▶ [Stored data]
· · · ·
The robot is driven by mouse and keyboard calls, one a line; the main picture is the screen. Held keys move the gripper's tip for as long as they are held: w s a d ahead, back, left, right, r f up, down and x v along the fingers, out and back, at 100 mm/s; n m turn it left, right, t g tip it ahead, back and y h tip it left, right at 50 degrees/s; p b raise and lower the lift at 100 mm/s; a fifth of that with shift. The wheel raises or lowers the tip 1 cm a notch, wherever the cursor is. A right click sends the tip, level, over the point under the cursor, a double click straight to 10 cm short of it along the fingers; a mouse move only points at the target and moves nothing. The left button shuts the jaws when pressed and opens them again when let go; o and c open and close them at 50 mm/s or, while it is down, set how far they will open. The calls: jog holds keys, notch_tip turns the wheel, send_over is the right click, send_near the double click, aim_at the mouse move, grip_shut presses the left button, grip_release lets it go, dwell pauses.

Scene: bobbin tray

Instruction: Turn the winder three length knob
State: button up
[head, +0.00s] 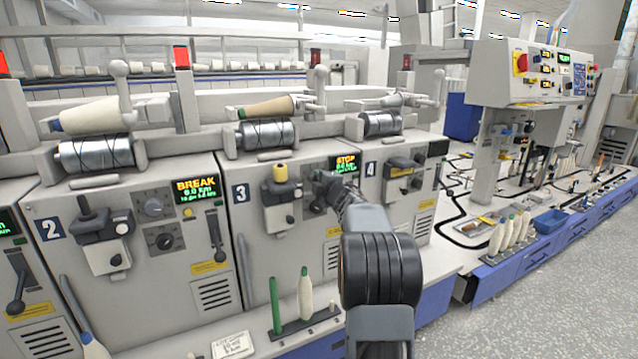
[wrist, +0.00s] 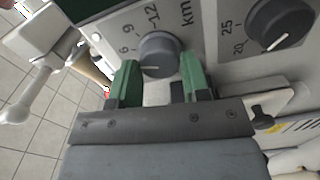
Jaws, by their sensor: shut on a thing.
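Winder three, marked 3 (head: 241,193), stands in the middle of the head view. Its display (head: 346,164) shows orange STOP over green text. My gripper (head: 322,187) is at its front panel, below the display, and hides most of the knobs there. In the wrist view, the grey round length knob (wrist: 158,50) has a scale with 6, 9, 12 and km. The green fingers of my gripper (wrist: 158,70) stand on either side of it, shut on it. The knob's white pointer mark is toward the fingers.
A second knob (wrist: 275,22) with marks 20 and 25 sits close by on the panel. A yellow-topped unit (head: 281,195) juts out left of my gripper. Green and cream bobbins (head: 305,295) stand on the ledge below. Winder two shows BREAK (head: 196,190).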

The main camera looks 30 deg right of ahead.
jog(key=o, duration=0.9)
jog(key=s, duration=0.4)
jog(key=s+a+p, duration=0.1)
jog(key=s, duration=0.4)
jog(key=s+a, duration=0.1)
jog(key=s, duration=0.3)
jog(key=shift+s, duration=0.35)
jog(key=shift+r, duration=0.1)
· · · ·
▶ [The request]
Return all lines containing the word "button".

▶ [Written solution]
The robot is driven by mouse and keyboard calls, one a line; the main picture is the screen. Held keys move the gripper's tip for as long as they are held: w s a d ahead, back, left, right, r f up, down and x v along the fingers, out and back, at 100 mm/s; n m turn it left, right, t g tip it ahead, back and y h tip it left, right at 50 degrees/s; p b raise and lower the lift at 100 mm/s; a fifth of that with shift. The wheel raises or lowers the tip 1 cm a notch, wherever the cursor is. A right click sends the tip, level, over the point under the cursor, a double click straight to 10 cm short of it along the fingers; a mouse move only points at the target and moves nothing. The left button shuts the jaws when pressed and opens them again when let go; o and c open and close them at 50 mm/s or, while it is down, set how far they will open. The calls: jog holds keys, notch_tip turns the wheel, send_over is the right click, send_near the double click, aim_at the mouse move, grip_shut presses the left button, grip_release lets it go, dwell pauses.
State: button up

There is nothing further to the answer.